>>>>>
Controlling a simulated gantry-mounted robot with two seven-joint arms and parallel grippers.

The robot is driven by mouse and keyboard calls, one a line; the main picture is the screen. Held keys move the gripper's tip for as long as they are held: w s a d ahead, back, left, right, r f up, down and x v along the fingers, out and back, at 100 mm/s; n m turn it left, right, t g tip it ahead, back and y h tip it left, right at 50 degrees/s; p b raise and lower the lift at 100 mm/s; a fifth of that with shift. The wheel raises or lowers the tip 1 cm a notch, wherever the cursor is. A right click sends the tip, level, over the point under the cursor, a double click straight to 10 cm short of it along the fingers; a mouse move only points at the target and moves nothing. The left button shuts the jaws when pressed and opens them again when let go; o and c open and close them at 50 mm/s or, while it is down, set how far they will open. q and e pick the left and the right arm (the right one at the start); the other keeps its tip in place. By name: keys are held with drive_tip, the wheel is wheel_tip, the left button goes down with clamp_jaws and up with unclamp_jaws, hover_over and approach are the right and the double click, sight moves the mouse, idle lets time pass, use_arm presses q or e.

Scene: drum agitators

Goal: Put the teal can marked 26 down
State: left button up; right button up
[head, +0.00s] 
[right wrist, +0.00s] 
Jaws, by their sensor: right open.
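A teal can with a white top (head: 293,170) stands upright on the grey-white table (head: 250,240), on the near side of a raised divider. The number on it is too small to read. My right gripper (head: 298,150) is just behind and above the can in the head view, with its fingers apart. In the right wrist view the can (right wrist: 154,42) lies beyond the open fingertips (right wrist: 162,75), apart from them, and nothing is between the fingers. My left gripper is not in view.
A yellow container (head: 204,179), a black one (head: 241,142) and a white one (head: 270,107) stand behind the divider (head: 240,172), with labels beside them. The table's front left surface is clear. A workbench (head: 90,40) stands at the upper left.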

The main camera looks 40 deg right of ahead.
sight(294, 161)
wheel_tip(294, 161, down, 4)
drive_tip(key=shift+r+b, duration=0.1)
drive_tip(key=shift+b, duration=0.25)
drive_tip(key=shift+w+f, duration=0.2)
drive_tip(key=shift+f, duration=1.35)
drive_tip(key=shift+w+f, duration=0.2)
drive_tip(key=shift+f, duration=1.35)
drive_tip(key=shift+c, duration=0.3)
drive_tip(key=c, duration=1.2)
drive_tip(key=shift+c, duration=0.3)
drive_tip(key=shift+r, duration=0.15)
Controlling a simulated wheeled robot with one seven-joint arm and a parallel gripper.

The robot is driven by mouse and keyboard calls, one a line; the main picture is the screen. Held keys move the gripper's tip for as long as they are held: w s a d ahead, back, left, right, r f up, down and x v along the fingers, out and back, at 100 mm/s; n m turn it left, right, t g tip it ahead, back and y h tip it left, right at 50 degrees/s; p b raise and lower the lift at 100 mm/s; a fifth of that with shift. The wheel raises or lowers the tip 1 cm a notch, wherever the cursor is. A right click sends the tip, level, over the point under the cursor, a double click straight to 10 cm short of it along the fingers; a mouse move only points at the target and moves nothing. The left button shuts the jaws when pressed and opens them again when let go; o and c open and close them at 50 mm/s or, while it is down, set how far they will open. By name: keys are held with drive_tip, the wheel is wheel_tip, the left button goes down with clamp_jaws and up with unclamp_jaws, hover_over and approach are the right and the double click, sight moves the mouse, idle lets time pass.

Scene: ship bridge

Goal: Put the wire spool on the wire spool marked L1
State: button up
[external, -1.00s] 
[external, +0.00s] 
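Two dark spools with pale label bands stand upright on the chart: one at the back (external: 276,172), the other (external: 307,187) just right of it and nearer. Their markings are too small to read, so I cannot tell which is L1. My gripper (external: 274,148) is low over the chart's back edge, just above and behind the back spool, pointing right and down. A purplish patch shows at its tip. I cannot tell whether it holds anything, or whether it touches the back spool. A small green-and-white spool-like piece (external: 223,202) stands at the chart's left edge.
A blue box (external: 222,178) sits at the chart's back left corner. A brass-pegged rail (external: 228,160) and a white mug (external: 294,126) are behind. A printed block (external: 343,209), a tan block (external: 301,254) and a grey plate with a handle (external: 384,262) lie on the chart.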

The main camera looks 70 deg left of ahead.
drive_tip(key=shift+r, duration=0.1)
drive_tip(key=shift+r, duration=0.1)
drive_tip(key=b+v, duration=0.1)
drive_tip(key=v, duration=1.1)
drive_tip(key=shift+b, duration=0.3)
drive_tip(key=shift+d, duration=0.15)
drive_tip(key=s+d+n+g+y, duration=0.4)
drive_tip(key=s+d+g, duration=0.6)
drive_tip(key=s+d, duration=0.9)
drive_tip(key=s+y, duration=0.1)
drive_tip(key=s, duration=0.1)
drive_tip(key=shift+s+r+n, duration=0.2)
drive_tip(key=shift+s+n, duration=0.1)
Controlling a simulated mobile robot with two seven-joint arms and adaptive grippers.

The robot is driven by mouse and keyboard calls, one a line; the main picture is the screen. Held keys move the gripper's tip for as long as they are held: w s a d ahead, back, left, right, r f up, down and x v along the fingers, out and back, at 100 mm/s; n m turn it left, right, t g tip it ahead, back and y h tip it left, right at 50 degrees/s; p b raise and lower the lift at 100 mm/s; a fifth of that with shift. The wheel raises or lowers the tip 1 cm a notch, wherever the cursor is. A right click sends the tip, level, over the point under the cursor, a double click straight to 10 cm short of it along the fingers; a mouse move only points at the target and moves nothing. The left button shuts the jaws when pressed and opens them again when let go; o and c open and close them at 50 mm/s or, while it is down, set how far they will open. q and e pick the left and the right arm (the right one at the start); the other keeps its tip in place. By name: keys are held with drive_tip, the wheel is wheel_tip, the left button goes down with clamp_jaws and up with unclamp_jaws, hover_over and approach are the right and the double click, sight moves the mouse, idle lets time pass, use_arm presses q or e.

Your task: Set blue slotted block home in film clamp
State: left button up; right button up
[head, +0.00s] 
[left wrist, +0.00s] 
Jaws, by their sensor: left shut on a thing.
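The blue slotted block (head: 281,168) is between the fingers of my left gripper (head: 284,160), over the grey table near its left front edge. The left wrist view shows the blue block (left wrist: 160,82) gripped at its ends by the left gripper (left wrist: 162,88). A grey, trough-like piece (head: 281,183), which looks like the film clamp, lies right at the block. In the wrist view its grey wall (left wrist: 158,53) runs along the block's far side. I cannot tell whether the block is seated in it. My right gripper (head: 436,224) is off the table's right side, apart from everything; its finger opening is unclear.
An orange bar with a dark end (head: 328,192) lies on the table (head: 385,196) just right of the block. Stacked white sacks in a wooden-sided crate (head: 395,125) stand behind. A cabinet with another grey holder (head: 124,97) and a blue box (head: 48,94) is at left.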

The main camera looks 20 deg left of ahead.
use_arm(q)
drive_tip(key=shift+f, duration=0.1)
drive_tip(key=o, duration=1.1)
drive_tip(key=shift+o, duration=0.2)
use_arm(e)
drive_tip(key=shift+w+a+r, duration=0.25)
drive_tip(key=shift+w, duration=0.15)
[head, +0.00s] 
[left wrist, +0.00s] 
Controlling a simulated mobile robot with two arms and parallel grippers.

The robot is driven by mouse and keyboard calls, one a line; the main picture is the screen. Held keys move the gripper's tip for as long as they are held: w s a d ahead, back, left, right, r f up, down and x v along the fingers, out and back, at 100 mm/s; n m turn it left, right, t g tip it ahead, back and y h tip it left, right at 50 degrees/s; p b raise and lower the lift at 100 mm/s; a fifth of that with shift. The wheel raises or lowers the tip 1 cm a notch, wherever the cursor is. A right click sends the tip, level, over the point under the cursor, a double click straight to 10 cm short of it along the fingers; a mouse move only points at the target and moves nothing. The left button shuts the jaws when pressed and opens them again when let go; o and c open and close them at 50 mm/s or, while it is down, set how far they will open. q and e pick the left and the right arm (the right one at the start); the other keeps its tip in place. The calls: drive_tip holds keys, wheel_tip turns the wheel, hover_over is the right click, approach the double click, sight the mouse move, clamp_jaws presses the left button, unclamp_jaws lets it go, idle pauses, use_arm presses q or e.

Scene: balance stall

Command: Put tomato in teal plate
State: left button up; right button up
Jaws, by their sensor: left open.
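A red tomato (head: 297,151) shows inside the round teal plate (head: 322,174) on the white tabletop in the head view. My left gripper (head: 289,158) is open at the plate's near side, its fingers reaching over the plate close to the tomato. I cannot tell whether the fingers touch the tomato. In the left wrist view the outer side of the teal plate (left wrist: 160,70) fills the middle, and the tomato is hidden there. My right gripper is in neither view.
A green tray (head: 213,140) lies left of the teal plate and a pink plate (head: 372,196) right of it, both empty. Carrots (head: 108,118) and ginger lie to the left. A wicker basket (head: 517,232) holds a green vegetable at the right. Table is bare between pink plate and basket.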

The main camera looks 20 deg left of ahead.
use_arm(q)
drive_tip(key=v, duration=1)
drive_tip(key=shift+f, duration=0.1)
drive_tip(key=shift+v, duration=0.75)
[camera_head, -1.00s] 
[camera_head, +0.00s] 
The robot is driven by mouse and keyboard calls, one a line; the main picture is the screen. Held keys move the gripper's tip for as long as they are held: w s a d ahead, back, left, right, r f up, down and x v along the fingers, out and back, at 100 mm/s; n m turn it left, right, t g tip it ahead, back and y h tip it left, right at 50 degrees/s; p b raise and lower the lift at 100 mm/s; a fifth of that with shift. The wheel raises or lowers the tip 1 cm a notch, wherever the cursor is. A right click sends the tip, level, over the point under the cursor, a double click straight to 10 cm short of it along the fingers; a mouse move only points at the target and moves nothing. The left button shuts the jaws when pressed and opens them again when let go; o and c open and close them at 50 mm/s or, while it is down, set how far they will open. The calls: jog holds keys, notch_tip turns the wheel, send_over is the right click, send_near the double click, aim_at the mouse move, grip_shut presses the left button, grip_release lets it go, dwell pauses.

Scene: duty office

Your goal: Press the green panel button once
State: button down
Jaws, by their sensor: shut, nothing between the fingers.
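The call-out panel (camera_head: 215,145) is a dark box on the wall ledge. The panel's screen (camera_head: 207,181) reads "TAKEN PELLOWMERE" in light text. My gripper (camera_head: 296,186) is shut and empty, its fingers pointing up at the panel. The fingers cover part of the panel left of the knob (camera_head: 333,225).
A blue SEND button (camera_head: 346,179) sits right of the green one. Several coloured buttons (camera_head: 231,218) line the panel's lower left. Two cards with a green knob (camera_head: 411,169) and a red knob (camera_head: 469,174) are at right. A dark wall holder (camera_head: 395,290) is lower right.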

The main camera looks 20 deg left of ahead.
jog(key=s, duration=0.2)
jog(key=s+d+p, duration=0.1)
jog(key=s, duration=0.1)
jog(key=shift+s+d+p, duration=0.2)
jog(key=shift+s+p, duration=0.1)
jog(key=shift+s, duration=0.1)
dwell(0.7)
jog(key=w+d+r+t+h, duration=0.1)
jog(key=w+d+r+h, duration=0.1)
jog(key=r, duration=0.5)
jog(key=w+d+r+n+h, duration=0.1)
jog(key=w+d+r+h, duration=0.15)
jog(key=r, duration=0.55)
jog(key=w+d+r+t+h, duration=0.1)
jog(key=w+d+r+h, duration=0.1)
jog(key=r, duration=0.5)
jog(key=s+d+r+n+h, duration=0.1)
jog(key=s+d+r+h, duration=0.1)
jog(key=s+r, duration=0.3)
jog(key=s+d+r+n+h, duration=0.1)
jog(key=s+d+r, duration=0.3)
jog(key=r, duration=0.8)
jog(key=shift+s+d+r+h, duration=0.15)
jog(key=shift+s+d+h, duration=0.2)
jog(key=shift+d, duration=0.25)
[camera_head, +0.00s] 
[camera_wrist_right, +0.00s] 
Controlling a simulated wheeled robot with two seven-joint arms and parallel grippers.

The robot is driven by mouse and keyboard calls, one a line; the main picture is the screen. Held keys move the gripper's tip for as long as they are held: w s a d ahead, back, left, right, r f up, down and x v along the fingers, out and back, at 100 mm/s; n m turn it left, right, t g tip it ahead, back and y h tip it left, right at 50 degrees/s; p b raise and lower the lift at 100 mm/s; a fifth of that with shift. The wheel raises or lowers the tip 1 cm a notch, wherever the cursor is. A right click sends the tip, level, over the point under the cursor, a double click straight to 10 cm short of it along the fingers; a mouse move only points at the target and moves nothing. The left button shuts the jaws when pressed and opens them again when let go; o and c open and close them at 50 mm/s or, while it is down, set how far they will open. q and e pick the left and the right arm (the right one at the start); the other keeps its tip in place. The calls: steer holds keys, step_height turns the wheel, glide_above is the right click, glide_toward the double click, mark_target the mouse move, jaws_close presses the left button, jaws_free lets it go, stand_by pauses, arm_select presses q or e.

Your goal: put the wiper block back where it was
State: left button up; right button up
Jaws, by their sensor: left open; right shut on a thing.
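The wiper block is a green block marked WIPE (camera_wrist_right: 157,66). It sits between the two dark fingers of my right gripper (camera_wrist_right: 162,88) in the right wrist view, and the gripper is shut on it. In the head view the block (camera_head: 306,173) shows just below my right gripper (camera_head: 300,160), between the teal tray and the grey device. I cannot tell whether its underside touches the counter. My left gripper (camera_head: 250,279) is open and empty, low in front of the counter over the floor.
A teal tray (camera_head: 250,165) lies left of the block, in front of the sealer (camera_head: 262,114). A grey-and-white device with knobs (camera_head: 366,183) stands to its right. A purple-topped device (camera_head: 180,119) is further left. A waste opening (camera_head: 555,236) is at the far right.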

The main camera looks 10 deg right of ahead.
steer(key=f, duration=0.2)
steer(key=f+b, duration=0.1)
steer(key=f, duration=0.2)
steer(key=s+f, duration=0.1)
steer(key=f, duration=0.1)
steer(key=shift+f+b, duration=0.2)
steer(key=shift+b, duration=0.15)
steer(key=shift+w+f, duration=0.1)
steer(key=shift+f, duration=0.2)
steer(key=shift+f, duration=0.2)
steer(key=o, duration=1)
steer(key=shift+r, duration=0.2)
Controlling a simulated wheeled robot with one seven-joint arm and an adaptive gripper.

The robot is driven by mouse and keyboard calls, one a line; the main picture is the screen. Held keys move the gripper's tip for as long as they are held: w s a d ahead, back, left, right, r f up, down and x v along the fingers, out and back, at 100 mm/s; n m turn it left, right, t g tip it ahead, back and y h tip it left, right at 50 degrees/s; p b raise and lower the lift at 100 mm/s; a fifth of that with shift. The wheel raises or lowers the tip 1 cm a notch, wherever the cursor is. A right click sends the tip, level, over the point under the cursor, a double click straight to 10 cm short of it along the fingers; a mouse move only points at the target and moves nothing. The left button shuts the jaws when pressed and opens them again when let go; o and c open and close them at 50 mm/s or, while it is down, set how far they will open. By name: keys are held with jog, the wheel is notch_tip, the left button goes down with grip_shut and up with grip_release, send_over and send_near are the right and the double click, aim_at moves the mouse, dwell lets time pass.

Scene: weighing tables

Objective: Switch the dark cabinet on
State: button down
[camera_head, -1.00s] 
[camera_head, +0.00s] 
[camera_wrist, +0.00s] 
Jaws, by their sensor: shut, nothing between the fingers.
<<<<<
• **Goal of the exercise**: Find all the lines containing "joint" in the material, then copy them.

• **Solution to this exercise**:
Controlling a simulated gantry-mounted robot with two seven-joint arms and parallel grippers.
Controlling a simulated wheeled robot with one seven-joint arm and a parallel gripper.
Controlling a simulated mobile robot with two seven-joint arms and adaptive grippers.
Controlling a simulated wheeled robot with two seven-joint arms and parallel grippers.
Controlling a simulated wheeled robot with one seven-joint arm and an adaptive gripper.

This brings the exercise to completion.